» **THE REQUEST**
Copy each line of the entries that contains the word "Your".
= = = = = = =
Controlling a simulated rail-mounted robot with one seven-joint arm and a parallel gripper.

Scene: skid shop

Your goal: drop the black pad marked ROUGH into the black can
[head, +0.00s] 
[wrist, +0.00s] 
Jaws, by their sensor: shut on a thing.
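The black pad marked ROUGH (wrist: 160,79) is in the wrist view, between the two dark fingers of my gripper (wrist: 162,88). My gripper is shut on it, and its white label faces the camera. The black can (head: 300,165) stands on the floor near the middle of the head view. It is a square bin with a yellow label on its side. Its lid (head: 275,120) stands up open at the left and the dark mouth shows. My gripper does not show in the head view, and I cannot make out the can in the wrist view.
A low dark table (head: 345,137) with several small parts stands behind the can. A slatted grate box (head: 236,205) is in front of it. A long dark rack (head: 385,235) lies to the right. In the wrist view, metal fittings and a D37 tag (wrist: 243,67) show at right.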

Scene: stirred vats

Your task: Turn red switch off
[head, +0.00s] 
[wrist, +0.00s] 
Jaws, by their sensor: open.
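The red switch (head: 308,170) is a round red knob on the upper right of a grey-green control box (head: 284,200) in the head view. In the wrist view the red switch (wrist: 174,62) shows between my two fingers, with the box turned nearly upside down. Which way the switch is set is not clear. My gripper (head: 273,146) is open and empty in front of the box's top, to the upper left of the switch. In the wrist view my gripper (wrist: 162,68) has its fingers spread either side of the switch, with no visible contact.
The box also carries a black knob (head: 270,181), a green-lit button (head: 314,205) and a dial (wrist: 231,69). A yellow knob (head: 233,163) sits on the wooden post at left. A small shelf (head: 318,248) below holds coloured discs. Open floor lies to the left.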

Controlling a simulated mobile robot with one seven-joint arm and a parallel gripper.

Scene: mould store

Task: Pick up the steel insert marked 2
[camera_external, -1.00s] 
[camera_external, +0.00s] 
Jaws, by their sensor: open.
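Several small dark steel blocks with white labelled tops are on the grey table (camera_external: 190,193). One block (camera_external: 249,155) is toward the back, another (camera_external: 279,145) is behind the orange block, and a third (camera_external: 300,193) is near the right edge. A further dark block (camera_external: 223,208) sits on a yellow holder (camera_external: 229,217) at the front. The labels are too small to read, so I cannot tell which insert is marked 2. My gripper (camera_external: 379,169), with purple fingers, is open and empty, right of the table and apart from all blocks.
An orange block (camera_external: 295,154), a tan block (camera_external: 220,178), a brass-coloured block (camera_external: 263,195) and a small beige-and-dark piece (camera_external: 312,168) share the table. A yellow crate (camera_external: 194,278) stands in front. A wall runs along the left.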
= = = = = = =
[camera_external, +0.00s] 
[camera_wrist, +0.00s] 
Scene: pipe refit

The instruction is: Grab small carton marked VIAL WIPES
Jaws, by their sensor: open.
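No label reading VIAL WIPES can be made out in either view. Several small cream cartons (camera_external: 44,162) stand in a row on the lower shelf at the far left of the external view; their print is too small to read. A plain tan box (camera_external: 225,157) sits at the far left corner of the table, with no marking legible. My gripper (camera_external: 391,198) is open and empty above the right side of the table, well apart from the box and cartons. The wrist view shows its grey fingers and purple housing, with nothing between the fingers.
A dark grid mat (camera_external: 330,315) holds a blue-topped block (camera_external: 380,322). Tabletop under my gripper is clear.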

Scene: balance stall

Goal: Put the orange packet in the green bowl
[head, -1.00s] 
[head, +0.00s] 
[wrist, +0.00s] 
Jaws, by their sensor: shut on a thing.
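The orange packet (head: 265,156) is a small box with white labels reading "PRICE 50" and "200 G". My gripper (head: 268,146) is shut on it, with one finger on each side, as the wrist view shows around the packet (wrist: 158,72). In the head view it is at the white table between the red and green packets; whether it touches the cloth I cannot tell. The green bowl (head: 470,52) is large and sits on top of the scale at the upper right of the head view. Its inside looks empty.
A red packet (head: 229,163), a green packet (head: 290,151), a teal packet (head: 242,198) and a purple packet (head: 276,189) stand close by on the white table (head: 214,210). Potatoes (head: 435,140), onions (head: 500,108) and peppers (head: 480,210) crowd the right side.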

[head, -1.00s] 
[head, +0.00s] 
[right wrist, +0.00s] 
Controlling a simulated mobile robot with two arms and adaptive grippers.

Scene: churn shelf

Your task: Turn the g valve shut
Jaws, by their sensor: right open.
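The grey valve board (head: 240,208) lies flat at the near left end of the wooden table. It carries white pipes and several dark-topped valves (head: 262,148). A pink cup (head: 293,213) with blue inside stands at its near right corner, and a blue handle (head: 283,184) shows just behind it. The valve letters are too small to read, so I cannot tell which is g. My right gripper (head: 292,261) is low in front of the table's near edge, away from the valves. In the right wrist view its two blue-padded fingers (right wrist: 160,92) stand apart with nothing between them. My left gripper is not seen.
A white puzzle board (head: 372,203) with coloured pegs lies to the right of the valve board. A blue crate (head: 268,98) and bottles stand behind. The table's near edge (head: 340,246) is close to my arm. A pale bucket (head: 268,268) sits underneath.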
= = = = = = =
» **ANSWER BELOW**
Your goal: drop the black pad marked ROUGH into the black can
Your task: Turn red switch off
Your task: Turn the g valve shut

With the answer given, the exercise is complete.